PROBLEM STATEMENT> Extract each line where the string "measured" shows up.

** Begin DATA SUPPLIED **

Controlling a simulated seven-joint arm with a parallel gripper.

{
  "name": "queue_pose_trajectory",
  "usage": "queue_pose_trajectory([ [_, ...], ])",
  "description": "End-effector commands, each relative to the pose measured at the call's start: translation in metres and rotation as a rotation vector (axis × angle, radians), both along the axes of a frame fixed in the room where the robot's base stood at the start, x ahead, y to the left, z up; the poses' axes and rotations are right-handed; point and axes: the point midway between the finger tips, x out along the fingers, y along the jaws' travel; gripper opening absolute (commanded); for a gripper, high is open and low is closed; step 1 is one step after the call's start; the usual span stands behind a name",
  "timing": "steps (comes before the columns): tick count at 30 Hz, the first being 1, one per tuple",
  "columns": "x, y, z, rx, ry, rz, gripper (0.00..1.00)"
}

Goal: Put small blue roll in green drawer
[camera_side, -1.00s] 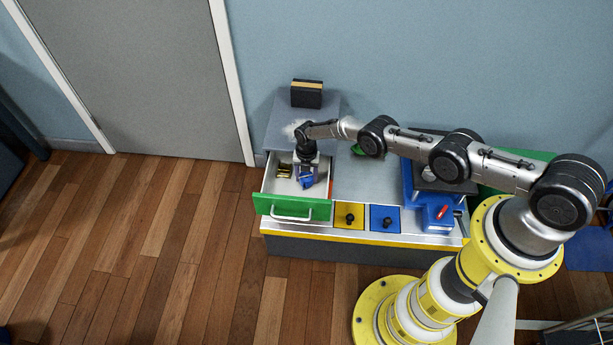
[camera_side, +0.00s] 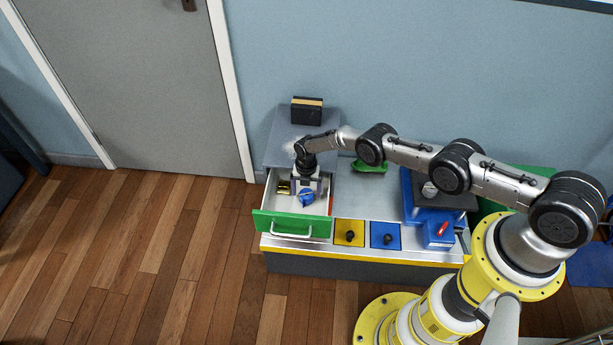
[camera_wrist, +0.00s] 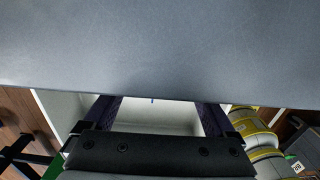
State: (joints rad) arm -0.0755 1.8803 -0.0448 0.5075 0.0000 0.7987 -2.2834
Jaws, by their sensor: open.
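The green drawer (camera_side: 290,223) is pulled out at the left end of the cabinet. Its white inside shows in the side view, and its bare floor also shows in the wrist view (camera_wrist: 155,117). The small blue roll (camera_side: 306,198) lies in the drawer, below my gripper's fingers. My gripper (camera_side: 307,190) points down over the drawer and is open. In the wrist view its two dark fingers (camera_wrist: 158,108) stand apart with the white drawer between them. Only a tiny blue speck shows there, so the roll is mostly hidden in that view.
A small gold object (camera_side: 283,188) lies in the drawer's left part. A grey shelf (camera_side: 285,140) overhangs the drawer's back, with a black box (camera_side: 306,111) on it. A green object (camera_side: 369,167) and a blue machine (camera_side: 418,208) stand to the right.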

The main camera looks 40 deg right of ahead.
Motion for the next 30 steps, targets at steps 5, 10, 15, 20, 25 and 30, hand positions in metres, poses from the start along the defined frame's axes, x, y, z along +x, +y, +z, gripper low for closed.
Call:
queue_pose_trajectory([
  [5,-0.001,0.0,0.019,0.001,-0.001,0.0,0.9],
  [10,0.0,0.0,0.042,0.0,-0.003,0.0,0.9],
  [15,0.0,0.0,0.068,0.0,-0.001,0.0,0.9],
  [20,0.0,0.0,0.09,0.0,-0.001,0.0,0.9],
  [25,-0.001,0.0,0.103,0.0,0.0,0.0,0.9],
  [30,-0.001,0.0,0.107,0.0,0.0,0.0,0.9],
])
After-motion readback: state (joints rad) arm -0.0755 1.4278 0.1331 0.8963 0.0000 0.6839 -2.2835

** End DATA SUPPLIED **
** Begin DATA SUPPLIED **

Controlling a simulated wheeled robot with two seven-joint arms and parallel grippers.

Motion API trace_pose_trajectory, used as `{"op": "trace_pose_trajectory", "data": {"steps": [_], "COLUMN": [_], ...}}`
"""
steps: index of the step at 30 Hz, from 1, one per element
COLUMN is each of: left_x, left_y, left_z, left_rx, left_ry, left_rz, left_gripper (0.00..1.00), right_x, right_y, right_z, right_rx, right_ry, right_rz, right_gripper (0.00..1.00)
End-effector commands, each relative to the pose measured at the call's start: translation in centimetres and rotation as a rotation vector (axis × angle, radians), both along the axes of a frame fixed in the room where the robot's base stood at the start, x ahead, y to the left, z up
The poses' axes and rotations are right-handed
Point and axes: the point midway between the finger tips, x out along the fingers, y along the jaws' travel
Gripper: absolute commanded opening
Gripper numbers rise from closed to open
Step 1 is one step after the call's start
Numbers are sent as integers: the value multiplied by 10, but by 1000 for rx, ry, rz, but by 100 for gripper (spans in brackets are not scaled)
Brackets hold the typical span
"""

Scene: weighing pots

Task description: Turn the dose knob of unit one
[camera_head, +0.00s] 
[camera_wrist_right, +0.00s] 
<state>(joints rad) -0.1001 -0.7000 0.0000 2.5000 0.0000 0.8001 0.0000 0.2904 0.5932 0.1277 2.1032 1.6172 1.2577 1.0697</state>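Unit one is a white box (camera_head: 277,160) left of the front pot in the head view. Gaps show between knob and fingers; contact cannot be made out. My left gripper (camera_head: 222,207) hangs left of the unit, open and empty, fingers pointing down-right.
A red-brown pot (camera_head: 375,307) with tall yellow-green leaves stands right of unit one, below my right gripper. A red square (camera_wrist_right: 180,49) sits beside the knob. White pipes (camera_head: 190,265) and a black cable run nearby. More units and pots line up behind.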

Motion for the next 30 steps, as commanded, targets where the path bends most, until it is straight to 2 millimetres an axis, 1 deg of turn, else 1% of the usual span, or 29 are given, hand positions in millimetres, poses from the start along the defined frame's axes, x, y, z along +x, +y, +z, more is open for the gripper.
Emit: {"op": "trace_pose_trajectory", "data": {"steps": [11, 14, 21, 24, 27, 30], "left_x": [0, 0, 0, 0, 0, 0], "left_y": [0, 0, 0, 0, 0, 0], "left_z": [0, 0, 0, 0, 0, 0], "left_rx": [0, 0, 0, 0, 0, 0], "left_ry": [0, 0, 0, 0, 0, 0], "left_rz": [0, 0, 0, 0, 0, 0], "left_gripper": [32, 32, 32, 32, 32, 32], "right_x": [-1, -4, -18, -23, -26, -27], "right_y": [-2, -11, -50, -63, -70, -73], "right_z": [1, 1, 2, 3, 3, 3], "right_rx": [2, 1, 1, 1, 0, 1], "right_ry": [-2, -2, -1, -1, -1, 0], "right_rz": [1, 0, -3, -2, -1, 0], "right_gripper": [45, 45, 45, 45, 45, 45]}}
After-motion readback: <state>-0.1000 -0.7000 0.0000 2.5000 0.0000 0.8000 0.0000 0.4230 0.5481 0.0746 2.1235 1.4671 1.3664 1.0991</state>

** End DATA SUPPLIED **
** Begin DATA SUPPLIED **

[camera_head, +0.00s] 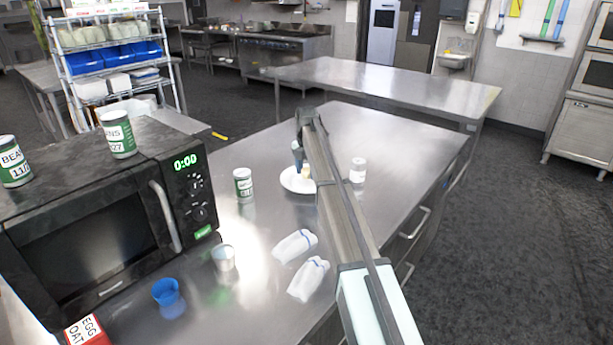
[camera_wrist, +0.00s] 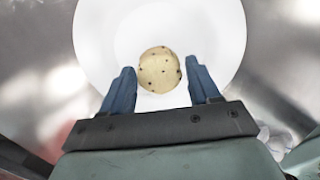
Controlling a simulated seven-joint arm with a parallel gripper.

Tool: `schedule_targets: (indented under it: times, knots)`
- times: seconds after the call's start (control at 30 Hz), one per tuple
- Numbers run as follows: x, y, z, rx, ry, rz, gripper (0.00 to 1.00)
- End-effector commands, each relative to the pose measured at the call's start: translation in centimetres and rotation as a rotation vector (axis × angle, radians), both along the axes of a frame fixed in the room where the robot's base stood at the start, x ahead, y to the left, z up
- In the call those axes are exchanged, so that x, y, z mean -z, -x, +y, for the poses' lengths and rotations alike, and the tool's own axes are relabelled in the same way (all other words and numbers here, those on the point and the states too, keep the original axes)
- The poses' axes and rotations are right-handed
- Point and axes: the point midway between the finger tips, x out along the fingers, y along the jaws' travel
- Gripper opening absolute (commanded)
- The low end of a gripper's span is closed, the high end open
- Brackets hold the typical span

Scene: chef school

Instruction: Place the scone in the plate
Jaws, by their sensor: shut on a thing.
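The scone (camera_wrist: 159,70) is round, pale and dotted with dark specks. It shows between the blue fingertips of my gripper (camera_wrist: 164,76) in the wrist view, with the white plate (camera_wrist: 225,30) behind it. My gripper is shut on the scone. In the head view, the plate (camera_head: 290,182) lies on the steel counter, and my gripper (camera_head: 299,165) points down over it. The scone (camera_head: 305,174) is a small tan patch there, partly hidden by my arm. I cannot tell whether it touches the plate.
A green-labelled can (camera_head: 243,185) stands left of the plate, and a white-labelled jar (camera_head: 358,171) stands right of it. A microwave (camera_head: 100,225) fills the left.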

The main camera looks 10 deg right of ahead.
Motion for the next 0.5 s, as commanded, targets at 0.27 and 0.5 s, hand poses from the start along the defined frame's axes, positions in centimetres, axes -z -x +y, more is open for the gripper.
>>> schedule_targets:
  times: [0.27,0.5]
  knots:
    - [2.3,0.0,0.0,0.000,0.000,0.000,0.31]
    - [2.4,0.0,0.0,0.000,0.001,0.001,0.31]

** End DATA SUPPLIED **

TASK OUTPUT>
  "description": "End-effector commands, each relative to the pose measured at the call's start: translation in metres and rotation as a rotation vector (axis × angle, radians), both along the axes of a frame fixed in the room where the robot's base stood at the start, x ahead, y to the left, z up; the poses' axes and rotations are right-handed; point and axes: the point midway between the finger tips, x out along the fingers, y along the jaws' travel; gripper opening absolute (commanded); for a gripper, high is open and low is closed; step 1 is one step after the call's start; the usual span stands behind a name",
End-effector commands, each relative to the pose measured at the call's start: translation in centimetres and rotation as a rotation vector (axis × angle, radians), both along the axes of a frame fixed in the room where the robot's base stood at the start, x ahead, y to the left, z up
- End-effector commands, each relative to the pose measured at the call's start: translation in centimetres and rotation as a rotation vector (axis × angle, radians), both along the axes of a frame fixed in the room where the robot's base stood at the start, x ahead, y to the left, z up

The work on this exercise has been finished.